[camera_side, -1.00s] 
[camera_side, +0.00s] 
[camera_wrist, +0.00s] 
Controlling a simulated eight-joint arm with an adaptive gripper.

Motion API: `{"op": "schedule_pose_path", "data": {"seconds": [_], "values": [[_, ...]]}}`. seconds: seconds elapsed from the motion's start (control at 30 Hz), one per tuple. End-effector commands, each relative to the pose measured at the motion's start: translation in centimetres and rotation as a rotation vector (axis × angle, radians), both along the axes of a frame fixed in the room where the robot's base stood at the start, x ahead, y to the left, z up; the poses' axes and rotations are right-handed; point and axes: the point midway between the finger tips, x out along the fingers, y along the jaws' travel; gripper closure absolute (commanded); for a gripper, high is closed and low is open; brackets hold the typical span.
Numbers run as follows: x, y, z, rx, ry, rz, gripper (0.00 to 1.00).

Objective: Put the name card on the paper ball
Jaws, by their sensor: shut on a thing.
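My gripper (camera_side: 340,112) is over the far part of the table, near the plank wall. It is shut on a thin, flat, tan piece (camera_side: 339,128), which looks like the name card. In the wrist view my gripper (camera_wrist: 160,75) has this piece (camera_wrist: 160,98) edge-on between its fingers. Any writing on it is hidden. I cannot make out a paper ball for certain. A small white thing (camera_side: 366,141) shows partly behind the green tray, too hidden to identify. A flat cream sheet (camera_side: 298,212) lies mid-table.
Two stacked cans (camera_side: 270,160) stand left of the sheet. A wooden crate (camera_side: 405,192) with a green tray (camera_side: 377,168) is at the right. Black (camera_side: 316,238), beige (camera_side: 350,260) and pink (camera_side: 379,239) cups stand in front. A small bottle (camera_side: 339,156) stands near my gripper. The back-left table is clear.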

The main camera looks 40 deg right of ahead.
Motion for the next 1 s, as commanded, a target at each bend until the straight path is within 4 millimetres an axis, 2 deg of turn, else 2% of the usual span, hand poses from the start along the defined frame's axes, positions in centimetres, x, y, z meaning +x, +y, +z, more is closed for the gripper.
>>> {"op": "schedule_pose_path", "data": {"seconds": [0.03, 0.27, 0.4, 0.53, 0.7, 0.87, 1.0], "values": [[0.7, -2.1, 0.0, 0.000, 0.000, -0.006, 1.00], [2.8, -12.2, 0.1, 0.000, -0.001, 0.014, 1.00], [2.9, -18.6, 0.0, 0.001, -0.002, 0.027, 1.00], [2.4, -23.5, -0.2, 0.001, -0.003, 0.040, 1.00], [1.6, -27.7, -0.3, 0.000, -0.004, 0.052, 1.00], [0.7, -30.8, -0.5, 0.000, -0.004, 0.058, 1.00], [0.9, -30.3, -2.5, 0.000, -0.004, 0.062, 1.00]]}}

The request —
Isolate the lines that hold the word "centimetres" and copy all of them.

The solution —
Motion API: `{"op": "schedule_pose_path", "data": {"seconds": [_], "values": [[_, ...]]}}`. seconds: seconds elapsed from the motion's start (control at 30 Hz), one per tuple. End-effector commands, each relative to the pose measured at the motion's start: translation in centimetres and rotation as a rotation vector (axis × angle, radians), both along the axes of a frame fixed in the room where the robot's base stood at the start, x ahead, y to the left, z up; the poses' axes and rotations are right-handed; point and axes: the point midway between the finger tips, x out along the fingers, y along the jaws' travel; gripper closure absolute (commanded); for a gripper, high is closed and low is open; brackets hold the typical span.
Motion for the next 1 s, as commanded, a target at each bend until the straight path is within 4 millimetres an axis, 2 deg of turn, else 2% of the usual span, hand poses from the start along the defined frame's axes, positions in centimetres, x, y, z meaning +x, +y, +z, more is closed for the gripper.

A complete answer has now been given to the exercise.